* **GIVEN REQUEST**: Extract each line of the data below exactly as written.

───

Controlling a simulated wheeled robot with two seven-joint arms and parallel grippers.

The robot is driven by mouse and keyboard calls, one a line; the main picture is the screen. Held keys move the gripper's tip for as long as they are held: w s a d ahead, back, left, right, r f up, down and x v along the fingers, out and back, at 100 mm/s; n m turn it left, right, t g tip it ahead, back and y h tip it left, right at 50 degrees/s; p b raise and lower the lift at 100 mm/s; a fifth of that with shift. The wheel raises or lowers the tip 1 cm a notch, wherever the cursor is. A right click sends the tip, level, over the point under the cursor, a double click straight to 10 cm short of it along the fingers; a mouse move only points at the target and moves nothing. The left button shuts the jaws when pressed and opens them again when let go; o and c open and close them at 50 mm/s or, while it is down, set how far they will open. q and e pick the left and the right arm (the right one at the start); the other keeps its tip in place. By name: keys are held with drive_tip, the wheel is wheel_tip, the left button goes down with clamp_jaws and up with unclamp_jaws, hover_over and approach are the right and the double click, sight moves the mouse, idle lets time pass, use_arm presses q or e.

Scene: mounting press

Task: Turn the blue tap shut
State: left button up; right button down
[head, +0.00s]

───

* **TASK OUTPUT**:
Controlling a simulated wheeled robot with two seven-joint arms and parallel grippers.

The robot is driven by mouse and keyboard calls, one a line; the main picture is the screen. Held keys move the gripper's tip for as long as they are held: w s a d ahead, back, left, right, r f up, down and x v along the fingers, out and back, at 100 mm/s; n m turn it left, right, t g tip it ahead, back and y h tip it left, right at 50 degrees/s; p b raise and lower the lift at 100 mm/s; a fifth of that with shift. The wheel raises or lowers the tip 1 cm a notch, wherever the cursor is. A right click sends the tip, level, over the point under the cursor, a double click straight to 10 cm short of it along the fingers; a mouse move only points at the target and moves nothing. The left button shuts the jaws when pressed and opens them again when let go; o and c open and close them at 50 mm/s or, while it is down, set how far they will open. q and e pick the left and the right arm (the right one at the start); the other keeps its tip in place. By name: keys are held with drive_tip, the wheel is wheel_tip, the left button goes down with clamp_jaws and up with unclamp_jaws, hover_over and approach are the right and the double click, sight moves the mouse, idle lets time pass, use_arm presses q or e.

Scene: mounting press

Task: Turn the blue tap shut
State: left button up; right button down
[head, +0.00s]

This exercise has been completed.